À force de voir passer tant de scientifiques, regrettes-tu parfois, un instant, d'avoir bifurqué ?

Pas un seul instant. Il faut bien sûr des chercheurs ! Mais ce n’est vraiment pas pour moi. Je préfère de loin transmettre les sciences que participer à les concevoir. Je trouve ça bien plus riche, moins routinier, moins frustrant, moins compétitif, plus concret, plus humain. Bref, tout est mieux, de mon point de vue en tout cas, en vivant les choses depuis l’extérieur. Mon cerveau est très content d’apprendre, et je suis très contente de participer à produire une émission qui permet d’instruire les auditeurs avec ce que j’ai compris. J’aime cette émulation quotidienne, qui va donc dans les deux sens et c’est ça qui est super : j’ingurgite de l’information tous les jours, et j’aime à me dire que je participe à rendre les gens un peu moins bêtes aussi (dans le bon sens du terme !).

J’ai envie de dire que l’aventure de La Méthode scientifique c’est vraiment l’Aventure incroyable de ma vie avec un grand A, tant d’un point de vue professionnel qu’humain.

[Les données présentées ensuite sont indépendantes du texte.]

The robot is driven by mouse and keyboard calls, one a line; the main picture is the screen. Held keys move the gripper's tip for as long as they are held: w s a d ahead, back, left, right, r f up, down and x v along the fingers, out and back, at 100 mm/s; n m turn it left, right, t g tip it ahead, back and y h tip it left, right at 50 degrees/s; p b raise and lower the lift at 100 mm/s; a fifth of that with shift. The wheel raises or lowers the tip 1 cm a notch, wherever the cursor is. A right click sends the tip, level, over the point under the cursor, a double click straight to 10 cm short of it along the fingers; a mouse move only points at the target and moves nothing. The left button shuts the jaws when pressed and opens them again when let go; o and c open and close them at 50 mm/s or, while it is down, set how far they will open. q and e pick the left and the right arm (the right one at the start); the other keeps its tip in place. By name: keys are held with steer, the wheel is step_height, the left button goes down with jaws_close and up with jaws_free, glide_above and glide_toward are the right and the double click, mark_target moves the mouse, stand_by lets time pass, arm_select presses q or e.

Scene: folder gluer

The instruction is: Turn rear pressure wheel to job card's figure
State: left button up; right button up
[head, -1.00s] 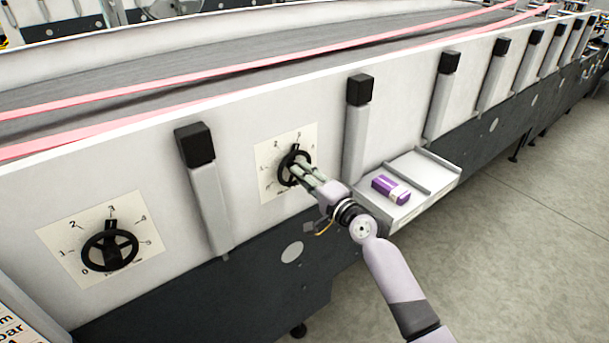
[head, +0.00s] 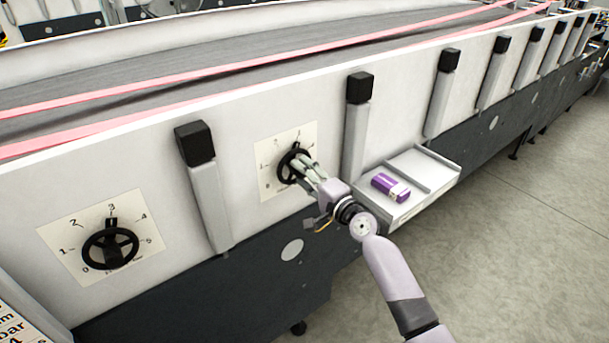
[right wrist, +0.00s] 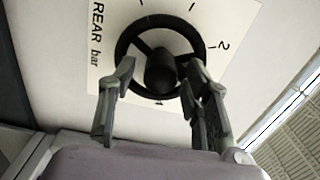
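The rear pressure wheel (head: 291,165) is a black handwheel on a white dial plate (head: 270,185), right of a similar wheel. In the right wrist view, its plate reads "REAR bar" and the wheel (right wrist: 122,44) faces me; its exact setting cannot be read. My right gripper (head: 306,168) is at this wheel. Its two fingertips (right wrist: 160,78) are spread apart, overlapping opposite sides of the lower rim; firm contact cannot be told. A card with large print (head: 14,322), cut off at the lower left, shows "bar" and a partly cropped figure. My left gripper is not in view.
The other wheel (head: 110,247) has its mark near 3. Black-capped posts (head: 208,190) (head: 357,125) flank the rear dial. Open floor (head: 510,240) lies at right.

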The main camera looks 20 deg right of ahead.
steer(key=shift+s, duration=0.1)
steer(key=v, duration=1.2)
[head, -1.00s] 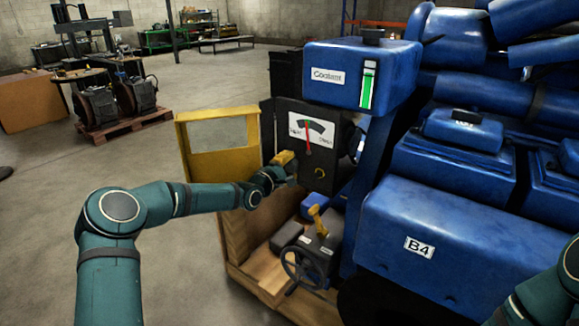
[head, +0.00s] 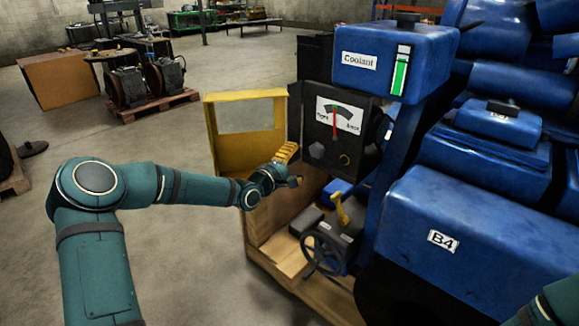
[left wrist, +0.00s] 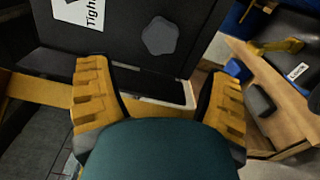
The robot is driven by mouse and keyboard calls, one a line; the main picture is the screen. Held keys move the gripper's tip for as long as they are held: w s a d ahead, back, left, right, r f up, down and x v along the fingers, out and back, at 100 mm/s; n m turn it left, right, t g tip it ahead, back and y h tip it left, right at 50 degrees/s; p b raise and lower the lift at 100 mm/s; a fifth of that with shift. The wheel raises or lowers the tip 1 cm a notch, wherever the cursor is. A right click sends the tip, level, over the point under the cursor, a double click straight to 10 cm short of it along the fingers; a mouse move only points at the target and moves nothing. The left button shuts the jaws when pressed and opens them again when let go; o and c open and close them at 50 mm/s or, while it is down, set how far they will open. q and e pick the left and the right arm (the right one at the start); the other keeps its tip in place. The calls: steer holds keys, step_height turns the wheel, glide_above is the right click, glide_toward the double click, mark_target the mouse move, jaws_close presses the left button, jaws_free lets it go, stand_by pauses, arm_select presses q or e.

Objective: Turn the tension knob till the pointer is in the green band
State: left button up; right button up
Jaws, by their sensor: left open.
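The gauge (head: 340,116) is a white dial with a red pointer (head: 334,124) on a dark panel. The tension knob (head: 316,150) is a dark lobed knob below the dial's left side. It also shows in the left wrist view (left wrist: 160,36), beyond the fingers. My left gripper (head: 291,167) is open and empty, just below and left of the knob and apart from it. Its yellow-padded fingers (left wrist: 160,76) are spread wide in the left wrist view. My right gripper is out of view.
A yellow frame (head: 207,135) stands left of the panel. The blue coolant tank (head: 375,75) is above it. A handwheel (head: 323,254) and a yellow lever (head: 342,208) are below. The blue engine cover marked B4 (head: 470,215) fills the right.

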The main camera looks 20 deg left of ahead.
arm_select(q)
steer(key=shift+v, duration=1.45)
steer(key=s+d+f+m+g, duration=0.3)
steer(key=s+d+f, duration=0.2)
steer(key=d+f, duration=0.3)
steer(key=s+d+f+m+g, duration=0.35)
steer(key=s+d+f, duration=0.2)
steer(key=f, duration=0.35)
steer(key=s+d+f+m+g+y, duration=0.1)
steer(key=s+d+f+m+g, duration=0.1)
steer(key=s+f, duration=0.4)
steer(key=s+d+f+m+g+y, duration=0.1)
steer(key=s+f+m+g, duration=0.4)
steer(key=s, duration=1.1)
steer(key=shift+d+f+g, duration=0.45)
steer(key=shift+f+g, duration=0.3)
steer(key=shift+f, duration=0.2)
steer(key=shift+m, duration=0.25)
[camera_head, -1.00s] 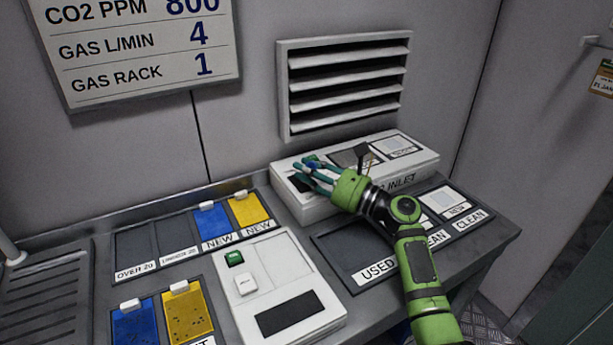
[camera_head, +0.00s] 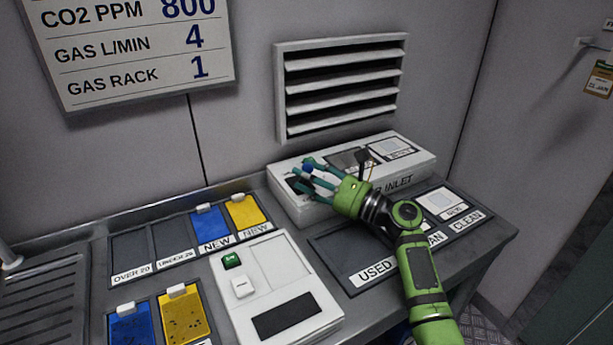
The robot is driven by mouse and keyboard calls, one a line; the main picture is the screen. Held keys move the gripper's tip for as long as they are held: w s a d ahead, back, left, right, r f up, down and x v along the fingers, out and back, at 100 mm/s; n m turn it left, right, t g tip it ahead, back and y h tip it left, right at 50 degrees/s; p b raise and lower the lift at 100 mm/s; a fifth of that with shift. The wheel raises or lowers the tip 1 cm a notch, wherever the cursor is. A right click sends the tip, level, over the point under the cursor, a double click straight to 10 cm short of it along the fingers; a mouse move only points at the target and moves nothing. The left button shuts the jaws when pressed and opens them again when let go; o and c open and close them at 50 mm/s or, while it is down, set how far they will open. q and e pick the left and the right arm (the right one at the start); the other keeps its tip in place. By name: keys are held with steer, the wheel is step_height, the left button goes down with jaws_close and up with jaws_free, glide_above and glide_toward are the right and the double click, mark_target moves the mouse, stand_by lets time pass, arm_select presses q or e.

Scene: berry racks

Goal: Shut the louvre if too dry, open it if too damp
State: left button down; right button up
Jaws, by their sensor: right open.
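The louvre (camera_head: 341,86) is a white slatted vent on the back wall. Its slats are tilted, with dark gaps showing between them. Below it on the bench is a white box (camera_head: 409,184) with a label that partly reads "INLET". My right gripper (camera_head: 304,176) is open over the left part of this box, close to a small blue part (camera_head: 308,167). Whether it touches that part I cannot tell. A dark upright lever (camera_head: 362,160) stands on the box just behind the gripper. My left gripper is not in view.
A wall board (camera_head: 135,48) reads CO2 PPM 800, gas L/min 4, gas rack 1. A white device (camera_head: 268,275) with a green button stands in front. Blue (camera_head: 211,226) and yellow (camera_head: 247,214) cards sit in slots. A tray labelled USED and CLEAN (camera_head: 340,260) lies under my arm.

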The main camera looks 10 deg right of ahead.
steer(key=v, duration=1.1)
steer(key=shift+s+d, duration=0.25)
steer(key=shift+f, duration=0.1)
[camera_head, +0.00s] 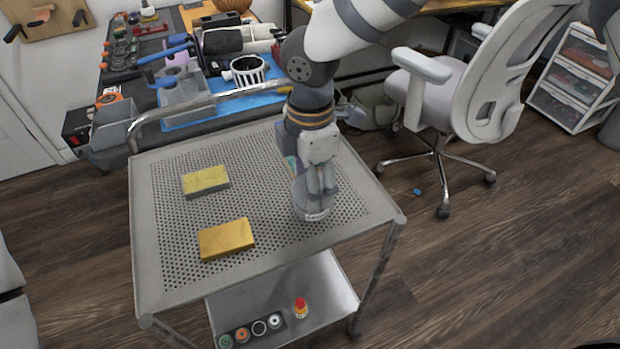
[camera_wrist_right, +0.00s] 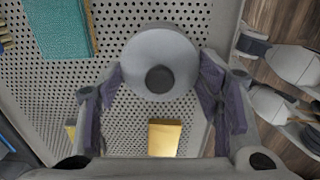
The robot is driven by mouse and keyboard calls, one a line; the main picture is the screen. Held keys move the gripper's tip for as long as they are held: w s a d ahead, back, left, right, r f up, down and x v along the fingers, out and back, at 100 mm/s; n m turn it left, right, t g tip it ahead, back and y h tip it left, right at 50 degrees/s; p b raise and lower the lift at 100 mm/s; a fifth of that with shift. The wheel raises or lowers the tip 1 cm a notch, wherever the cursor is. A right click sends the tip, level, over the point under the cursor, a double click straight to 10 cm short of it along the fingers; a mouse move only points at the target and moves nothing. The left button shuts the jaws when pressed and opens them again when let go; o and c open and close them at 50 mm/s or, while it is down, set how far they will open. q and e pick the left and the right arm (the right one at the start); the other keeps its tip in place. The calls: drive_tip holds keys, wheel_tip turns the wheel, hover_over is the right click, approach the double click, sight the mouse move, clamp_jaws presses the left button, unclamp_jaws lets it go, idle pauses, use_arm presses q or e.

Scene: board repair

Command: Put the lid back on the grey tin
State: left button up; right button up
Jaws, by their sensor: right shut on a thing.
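My right gripper (camera_head: 322,192) points down over the near right part of the trolley's perforated top. Its fingers are shut on a round grey lid with a dark knob, seen between the fingertips in the right wrist view (camera_wrist_right: 160,50). The grey tin (camera_head: 314,213), with a pale label low on its side, shows at the fingers in the head view. The fingers partly hide it there. I cannot tell whether the lid touches the tin's rim. My left gripper is not in view.
A yellow-topped sponge (camera_head: 205,181) and an orange-yellow block (camera_head: 226,239) lie left of the gripper. A teal box (camera_wrist_right: 62,28) lies close by, mostly hidden in the head view. The metal trolley top (camera_head: 160,280) is otherwise clear. A cluttered workbench stands behind, an office chair (camera_head: 470,90) to the right.

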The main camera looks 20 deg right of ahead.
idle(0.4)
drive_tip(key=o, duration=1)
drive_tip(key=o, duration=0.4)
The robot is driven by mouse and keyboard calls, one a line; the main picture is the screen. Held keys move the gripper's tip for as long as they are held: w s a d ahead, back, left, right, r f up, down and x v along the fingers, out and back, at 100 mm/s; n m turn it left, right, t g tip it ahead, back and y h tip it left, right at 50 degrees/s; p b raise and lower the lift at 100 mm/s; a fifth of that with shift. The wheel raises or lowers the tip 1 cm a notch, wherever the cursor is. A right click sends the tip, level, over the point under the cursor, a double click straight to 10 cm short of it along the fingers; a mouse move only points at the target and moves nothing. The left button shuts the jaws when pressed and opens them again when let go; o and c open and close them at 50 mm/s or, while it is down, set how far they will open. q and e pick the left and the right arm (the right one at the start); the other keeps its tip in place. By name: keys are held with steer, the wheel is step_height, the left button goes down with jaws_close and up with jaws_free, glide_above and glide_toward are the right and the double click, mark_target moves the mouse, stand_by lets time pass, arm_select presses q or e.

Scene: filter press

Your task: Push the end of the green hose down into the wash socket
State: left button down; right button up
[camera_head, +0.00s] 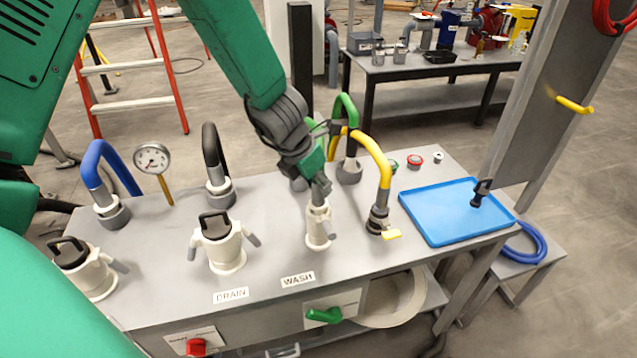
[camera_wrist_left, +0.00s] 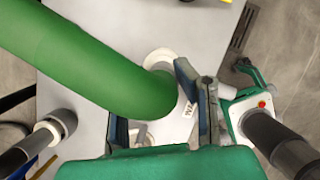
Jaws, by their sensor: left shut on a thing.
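The white wash socket (camera_head: 319,230) stands upright on the grey bench behind the WASH label (camera_head: 298,280). My left gripper (camera_head: 319,185) is directly above its mouth, pointing down and shut on the green hose. The green hose (camera_head: 346,108) arches up behind the gripper in the head view. In the left wrist view the hose (camera_wrist_left: 85,62) runs from the upper left down between the fingers (camera_wrist_left: 155,110). A white ring of the socket (camera_wrist_left: 158,59) shows beside the hose.
The drain socket (camera_head: 222,245) with a black-handled plug stands left of the wash socket. A yellow hose (camera_head: 372,150) with a yellow valve handle rises close on the right. A blue tray (camera_head: 455,212) lies at the bench's right end. A green handle (camera_head: 324,315) is on the front panel.

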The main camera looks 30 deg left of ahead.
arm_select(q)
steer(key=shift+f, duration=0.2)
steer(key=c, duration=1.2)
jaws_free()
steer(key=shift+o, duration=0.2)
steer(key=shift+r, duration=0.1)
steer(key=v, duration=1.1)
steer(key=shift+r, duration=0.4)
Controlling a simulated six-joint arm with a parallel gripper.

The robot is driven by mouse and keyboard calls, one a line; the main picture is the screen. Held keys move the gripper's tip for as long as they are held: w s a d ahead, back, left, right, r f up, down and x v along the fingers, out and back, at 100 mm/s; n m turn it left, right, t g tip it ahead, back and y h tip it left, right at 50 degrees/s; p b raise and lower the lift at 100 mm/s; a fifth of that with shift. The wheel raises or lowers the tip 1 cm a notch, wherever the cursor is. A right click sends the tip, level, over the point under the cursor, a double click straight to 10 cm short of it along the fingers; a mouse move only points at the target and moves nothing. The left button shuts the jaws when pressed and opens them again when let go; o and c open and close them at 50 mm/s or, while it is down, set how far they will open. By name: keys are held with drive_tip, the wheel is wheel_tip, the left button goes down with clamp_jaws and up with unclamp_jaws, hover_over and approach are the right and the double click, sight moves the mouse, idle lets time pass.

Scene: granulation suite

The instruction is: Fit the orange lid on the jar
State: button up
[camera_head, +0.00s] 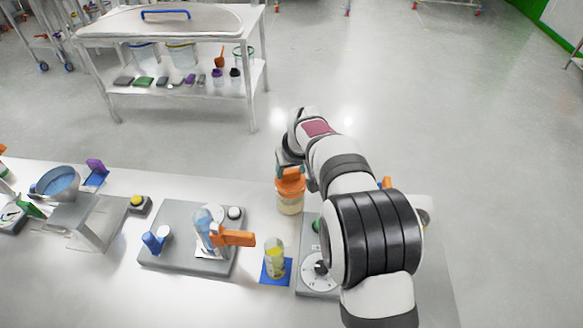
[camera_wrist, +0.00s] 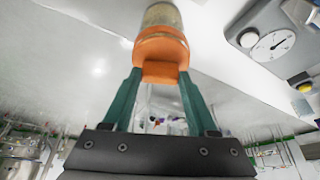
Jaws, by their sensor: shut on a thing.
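The jar (camera_head: 290,207) stands upright near the back edge of the bench, left of my arm, with pale beige contents. The orange lid (camera_head: 290,190) is at the jar's mouth, with its raised grip on top. In the wrist view, my gripper (camera_wrist: 160,73) has its two green fingers on either side of the grip of the orange lid (camera_wrist: 161,45), shut on it. The jar (camera_wrist: 162,16) shows beyond the lid in line with it. I cannot tell whether the lid is fully seated. In the head view, my gripper (camera_head: 288,168) is partly hidden by my wrist.
A beaker of yellow liquid (camera_head: 275,257) stands on a blue mat. A dial device (camera_head: 319,272) sits partly behind my arm. A bowl (camera_head: 57,182) is at the left.

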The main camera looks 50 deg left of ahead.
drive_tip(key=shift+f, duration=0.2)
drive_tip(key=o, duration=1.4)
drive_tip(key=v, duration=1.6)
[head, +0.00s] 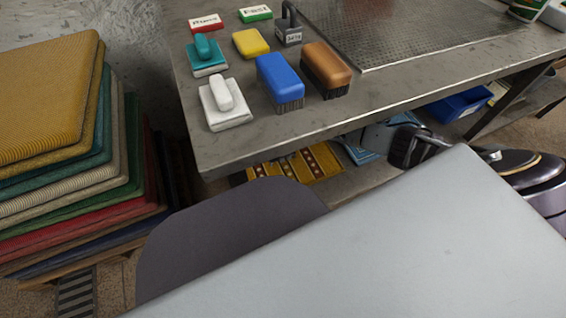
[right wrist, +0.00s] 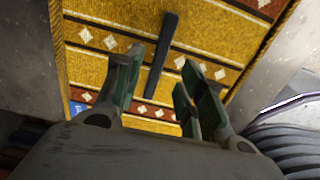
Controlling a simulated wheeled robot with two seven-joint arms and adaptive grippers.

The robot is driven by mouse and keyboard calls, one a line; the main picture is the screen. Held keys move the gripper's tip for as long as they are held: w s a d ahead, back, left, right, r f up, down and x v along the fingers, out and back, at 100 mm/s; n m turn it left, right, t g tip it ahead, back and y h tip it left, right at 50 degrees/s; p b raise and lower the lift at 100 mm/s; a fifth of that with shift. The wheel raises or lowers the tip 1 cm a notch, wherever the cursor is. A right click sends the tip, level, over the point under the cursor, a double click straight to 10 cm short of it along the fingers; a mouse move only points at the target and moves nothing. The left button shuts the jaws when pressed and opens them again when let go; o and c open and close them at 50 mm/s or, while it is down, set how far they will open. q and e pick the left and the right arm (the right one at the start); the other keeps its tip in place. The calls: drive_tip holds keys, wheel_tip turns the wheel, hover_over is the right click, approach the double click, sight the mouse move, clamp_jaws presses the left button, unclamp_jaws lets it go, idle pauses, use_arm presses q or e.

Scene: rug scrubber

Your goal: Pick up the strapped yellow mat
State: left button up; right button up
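The strapped yellow mat (head: 318,162) lies on the low shelf under the metal table, partly hidden by the table top and my own body. It has reddish-brown bands with pale diamonds. In the right wrist view the mat (right wrist: 208,37) fills the middle, with a black strap (right wrist: 163,55) across it. My right gripper (right wrist: 157,78) is open in front of the mat. The strap shows between its fingers; I cannot tell how far off it is or whether they touch. My left gripper is not in view.
The metal table (head: 235,150) holds brushes, sponges and signs. A stack of folded mats, topped by a ribbed yellow one (head: 45,95), stands at left. A dark round machine (head: 535,170) stands at right. A blue bin (head: 460,103) sits under the table.

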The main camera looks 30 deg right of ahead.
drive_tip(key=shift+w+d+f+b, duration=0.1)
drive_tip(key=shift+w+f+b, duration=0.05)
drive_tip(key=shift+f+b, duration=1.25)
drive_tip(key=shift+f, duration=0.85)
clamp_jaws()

Un de ces trucs que tu ne vis qu’une fois, parce que tu es là au bon moment au bon endroit, que tu te sens vraiment à ta place. Un de ces rares trucs dont tu te souviens toute ta vie avec grande nostalgie.

 


Premier jour à Radio France

Tu es arrivée en 2016 dans l'équipe, comment ont évolué tes fonctions, ta place dans l'équipe ?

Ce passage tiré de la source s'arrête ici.